The Telegraph of London had an exceptionally clear discussion of physicist Garrett Lisi’s E8 solution to the “Theory of Everything.” Money quote:
Lisi’s inspiration lies in the most elegant and intricate shape known to mathematics, called E8 – a complex, eight-dimensional mathematical pattern with 248 points first found in 1887, but only fully understood by mathematicians this year after workings, that, if written out in tiny print, would cover an area the size of Manhattan.
E8 encapsulates the symmetries of a geometric object that is 57-dimensional and is itself is 248-dimensional. Lisi says “I think our universe is this beautiful shape.”

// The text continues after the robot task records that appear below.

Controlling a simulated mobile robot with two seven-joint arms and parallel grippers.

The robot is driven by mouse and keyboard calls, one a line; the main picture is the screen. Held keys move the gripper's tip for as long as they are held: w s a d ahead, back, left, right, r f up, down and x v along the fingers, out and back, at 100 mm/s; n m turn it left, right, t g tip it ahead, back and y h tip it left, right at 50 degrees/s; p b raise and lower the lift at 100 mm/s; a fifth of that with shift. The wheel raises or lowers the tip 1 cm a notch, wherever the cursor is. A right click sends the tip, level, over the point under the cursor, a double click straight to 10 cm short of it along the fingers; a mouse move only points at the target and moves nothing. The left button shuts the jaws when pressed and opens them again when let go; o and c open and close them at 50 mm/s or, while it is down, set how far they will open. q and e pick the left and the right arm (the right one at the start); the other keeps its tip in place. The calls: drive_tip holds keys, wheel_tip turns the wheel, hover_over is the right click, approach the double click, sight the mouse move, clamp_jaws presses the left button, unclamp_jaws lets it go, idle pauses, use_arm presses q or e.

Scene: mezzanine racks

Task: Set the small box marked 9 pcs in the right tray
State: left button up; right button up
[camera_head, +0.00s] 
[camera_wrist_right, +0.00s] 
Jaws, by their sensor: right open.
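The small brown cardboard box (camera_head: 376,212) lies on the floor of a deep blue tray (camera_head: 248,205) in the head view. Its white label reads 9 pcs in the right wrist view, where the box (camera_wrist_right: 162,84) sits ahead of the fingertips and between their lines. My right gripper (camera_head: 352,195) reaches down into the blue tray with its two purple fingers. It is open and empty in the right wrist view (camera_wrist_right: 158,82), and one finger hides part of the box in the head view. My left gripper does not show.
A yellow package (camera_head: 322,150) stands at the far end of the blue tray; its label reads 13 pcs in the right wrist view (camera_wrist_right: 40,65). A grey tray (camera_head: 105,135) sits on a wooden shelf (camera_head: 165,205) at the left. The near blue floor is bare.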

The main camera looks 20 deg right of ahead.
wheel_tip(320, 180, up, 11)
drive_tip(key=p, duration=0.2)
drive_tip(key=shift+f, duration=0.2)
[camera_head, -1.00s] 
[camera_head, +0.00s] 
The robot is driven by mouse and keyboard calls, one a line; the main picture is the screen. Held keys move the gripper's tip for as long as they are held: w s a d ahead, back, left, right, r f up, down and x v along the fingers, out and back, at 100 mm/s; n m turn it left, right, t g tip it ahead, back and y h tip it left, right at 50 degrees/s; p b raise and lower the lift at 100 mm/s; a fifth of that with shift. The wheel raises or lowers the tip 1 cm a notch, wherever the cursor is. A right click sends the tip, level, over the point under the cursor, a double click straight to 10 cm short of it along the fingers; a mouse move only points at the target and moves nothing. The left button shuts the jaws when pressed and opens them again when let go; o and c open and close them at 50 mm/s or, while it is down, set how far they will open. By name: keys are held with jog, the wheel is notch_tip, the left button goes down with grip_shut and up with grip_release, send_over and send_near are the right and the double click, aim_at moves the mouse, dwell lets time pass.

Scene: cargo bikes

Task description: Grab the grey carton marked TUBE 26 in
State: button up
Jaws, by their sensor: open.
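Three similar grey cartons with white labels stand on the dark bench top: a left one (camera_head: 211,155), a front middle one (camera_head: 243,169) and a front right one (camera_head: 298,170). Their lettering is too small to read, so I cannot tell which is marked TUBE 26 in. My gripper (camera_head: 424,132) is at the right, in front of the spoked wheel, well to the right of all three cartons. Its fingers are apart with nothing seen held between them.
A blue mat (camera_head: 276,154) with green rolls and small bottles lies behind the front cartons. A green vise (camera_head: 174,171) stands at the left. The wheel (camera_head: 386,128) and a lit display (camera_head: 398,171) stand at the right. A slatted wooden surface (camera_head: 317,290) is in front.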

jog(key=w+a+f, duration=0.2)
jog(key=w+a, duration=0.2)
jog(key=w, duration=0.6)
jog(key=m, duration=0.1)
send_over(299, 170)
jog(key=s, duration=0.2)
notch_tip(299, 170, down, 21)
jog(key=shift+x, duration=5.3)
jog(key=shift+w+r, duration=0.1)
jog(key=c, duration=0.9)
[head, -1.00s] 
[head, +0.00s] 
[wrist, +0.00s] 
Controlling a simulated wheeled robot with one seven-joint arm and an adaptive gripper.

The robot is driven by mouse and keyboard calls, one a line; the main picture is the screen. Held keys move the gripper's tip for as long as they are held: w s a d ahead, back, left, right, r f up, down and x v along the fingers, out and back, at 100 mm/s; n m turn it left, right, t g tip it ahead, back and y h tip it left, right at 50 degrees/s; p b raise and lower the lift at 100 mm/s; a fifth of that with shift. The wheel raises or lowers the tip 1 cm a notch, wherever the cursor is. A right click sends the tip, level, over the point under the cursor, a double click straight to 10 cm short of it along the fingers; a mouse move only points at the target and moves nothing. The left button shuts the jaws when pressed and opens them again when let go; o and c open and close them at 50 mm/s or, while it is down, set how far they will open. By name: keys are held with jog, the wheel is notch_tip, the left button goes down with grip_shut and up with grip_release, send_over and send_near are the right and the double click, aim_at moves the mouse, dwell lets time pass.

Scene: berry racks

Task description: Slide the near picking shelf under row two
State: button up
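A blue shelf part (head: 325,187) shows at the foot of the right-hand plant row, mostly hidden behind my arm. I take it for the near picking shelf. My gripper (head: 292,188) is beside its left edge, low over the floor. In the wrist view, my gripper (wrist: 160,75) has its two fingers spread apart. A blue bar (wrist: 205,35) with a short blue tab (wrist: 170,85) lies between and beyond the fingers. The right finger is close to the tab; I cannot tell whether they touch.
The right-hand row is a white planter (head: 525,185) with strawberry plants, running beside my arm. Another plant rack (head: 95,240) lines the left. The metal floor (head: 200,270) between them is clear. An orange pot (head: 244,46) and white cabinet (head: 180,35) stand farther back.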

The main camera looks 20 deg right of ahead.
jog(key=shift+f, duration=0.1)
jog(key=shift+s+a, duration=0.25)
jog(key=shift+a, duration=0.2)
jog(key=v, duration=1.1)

What makes E8 so exciting is that Nature also seems to have embedded it at the heart of many bits of physics. One interpretation of why we have such a quirky list of fundamental particles is because they all result from different facets of the strange symmetries of E8.
Lisi’s breakthrough came when he noticed that some of the equations describing E8’s structure matched his own. “My brain exploded with the implications and the beauty of the thing,” he tells New Scientist. “I thought: ‘Holy crap, that’s it!'”
What Lisi had realised was that he could find a way to place the various elementary particles and forces on E8’s 248 points. What remained was 20 gaps which he filled with notional particles, for example those that some physicists predict to be associated with gravity.
Physicists have long puzzled over why elementary particles appear to belong to families, but this arises naturally from the geometry of E8, he says. So far, all the interactions predicted by the complex geometrical relationships inside E8 match with observations in the real world. “How cool is that?” he says.
The crucial test of Lisi’s work will come only when he has made testable predictions. Lisi is now calculating the masses that the 20 new particles should have, in the hope that they may be spotted when the Large Hadron Collider starts up.
And here is what the E8 geometrical lattice looks like in two dimensions:
If Lisi proves right, that on this E8 lattice the universe is hung, then it’s hard not to make all the traditional mythic associations between circles and eternity—as in the “Jeweled Net of Indra” etc.
From a Western vantage, some are already calling the E8 lattice “Ptolemy’s revenge.”
Stay tuned for a religion built someday around this image.
But for myself, I find the visually perfect symmetry of the E8 unnerving—and it’s very name—E8—as something seemingly beautiful, but actually quite sinister, as if part of the carousel in the sci-fi classic, Logan’s Run.
If, afterall, we are all embedded in an intricate lattice, doesn’t this mean, ultimately, that we are inside a prison?
Isn’t this the binding Urizen of Blake’s poetry?
And isn’t this a bit like living in China—where there’s a lot of breathtaking, symmetrical, and grand architecture, but the non-conforming individual—and freedom—is somehow lost in all the hoopla?
Who will climb onto the E8 lattice and say, “Don’t forget the suffering on which this thing is built!”—as this guy did during the Olympics:
In short, the E8 may prove to be the garish symmetrical cross—or flawless Promethean rock—on which our bodies of flesh are hung—but this doesn’t tell us how we should then cope with our existence—and what we should do with ourselves.
I suspect an enterprising artist will hang an image of Jesus—or Garrett Lisi—crucified on the E8 soon, and sell the piece at auction.
But for me, looking at the E8 lattice makes me want to grouse about in a small cabin beside Walden pond, or read Dostoevsky’s Notes From Underground, or Ruskin’s aesthetic meditations opposed to symmetry in architecture.
Thanks, Garrett Lisi, for working out the details of our collective prison map—but could someone now tell us if there are any exits?
E8 feels like yet another corporate logo you can’t escape from—God’s Nike swoosh.